O Globo
“Ainda estou aqui” leva aos cinemas do país milhões de brasileiros para conhecer uma parte de sua História que lhes tem sido negada por anos a fio
A explosão de alegria que a vitória de
Fernanda Torres no Globo de Ouro nos proporcionou tem diversos significados,
como uma hipotética revanche da mãe, Fernanda Montenegro, que, na opinião de
Glenn Close, e de todos os brasileiros, deveria ter ganhado o Oscar de melhor
atriz em 1999 pelo filme “Central do Brasil”, em vez de Gwyneth Paltrow. O
reconhecimento mundial de um ícone brasileiro, assim como foi com Vini Jr.
sendo escolhido o melhor jogador do mundo pela Fifa, sempre levanta o astral de
um país como o nosso, se debatendo há anos entre tapas e beijos para se
equilibrar como uma sociedade justa e o menos desigual possível.
Mas o que o filme “Ainda estou aqui”, de Walter Salles, tem de mais edificante é levar aos cinemas do país milhões de brasileiros para conhecer uma parte de sua História que lhes tem sido negada por anos a fio. Especialmente uma juventude que, nascida já na redemocratização, não aprende na escola o que se passou antes de nascerem.
Esse desconhecimento de uma parte fundamental
de nossa vida como cidadãos brasileiros é que permitiu, 33 anos depois, que um
candidato que durante a campanha eleitoral defendia a ditadura militar e a
tortura pudesse ser eleito para a Presidência da República em 2018, e permaneça
fazendo a antipolítica da aniquilação até os dias de hoje, depois de ter
tentado um autogolpe para permanecer no poder fora das limitações democráticas.

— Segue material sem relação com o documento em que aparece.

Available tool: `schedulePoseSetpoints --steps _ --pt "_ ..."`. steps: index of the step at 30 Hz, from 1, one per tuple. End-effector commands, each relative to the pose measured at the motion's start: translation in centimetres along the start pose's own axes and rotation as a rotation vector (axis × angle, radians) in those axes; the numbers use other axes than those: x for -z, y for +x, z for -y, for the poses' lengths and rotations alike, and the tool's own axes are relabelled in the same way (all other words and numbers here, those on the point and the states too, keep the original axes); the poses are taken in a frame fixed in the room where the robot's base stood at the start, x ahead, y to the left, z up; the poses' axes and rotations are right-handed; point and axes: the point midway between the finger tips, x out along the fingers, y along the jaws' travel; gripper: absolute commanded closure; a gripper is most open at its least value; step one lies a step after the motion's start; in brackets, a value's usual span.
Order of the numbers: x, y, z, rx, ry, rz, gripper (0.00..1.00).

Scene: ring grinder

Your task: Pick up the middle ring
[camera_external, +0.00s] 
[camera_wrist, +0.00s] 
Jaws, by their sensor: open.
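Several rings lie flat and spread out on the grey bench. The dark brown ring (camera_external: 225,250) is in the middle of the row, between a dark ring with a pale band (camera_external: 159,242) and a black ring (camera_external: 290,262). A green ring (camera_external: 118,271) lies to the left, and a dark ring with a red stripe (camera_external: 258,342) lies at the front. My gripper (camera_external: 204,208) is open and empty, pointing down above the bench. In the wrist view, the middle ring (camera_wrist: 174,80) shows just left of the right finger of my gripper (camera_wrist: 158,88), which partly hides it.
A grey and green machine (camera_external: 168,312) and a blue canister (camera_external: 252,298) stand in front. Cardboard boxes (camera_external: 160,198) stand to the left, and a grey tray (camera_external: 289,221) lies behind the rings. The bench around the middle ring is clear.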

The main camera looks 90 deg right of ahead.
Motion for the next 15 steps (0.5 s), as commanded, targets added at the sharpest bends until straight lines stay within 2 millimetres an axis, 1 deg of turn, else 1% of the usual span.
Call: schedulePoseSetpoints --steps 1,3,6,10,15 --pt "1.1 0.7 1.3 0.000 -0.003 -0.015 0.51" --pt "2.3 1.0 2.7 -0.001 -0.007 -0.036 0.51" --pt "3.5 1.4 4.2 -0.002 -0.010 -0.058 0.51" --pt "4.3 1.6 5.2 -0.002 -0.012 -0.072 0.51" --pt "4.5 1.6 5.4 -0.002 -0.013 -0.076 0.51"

A pesquisa Quaest divulgada ontem mostra que
mais de 80% dos brasileiros desaprovam os atos de 8 de Janeiro. É um sinal de
que perderam as versões que tentaram minimizar o fato e dizer que não aconteceu
nada demais naquele dia. Os que tentavam desculpar ou minimizar os ataques não
convenceram os brasileiros, que compraram a versão verdadeira de que houve uma
tentativa de golpe.
O resultado da pesquisa mostra também que não
será fácil para algum outro tentar um golpe contra a democracia, porque ela
está firme nas raízes do brasileiro, o que é um bom sinal. Outro bom sinal que
a pesquisa aponta é que não há polarização nesse assunto e que, em alguns
momentos, há uma união nacional em favor da democracia. Pode-se não gostar de
Lula e de Bolsonaro, mas gosta-se da democracia. Ou, pelo menos, não se gosta
de ditaduras. É importante neste momento reafirmar a democracia e tentar ir para
a frente sem voltar a um passado que nem deveria ter acontecido.
A maioria dos brasileiros é contra os atos do
8 de Janeiro, e quase metade se convenceu de que Bolsonaro tinha culpa. À
medida que o tempo vai passando, fica mais evidente a culpa dele e menos
frequente a ideia de que ele não tinha nada a ver. É outra boa indicação. Dados
de pesquisas YouGov mostram que, em janeiro de 2021, logo depois da invasão do
Capitólio, 9% dos americanos aprovavam fortemente os atentados (no Brasil foram
4%). Em janeiro de 2022, um ano depois, esse percentual passou para 14% (no Brasil,
chegou a 6%, menos da metade), e em janeiro de 2023 chegou a 20%. Só entre os
eleitores republicanos, 32% apoiavam a invasão que tentou impedir a confirmação
de Joe Biden como presidente dois anos depois.
— Isso não está acontecendo no Brasil, o que
é uma ótima notícia de Ano-Novo —compara o cientista político Felipe Nunes, CEO
da Quaest.
Para ele, Biden cometeu um erro ao
partidarizar o tema. Isso permitiu aos republicanos se recuperarem do mais
violento ataque à democracia americana:
— O 6 de Janeiro nos Estados Unidos não é
hoje um tema da democracia, mas um tema da polarização partidária: democratas
versus republicanos. Não foi por acaso que o tema ficou irrelevante na eleição
do ano passado. No Brasil, os baixos índices de apoio às invasões sugerem que
os brasileiros entenderam a gravidade do que aconteceu em Brasília.
Por isso o filme é tão atual e toca em
feridas ainda abertas, como o desaparecimento de pessoas durante o regime
militar, como foi o caso do deputado Rubens Paiva, cujo corpo até hoje não foi
encontrado. O tema é tão atual que o ministro Flávio Dino, do Supremo Tribunal
Federal (STF), recentemente deu parecer favorável a que o desaparecimento de
corpos de presos políticos seja considerado um crime continuado, sem direito a
ser abrangido pela Lei da Anistia de 1979.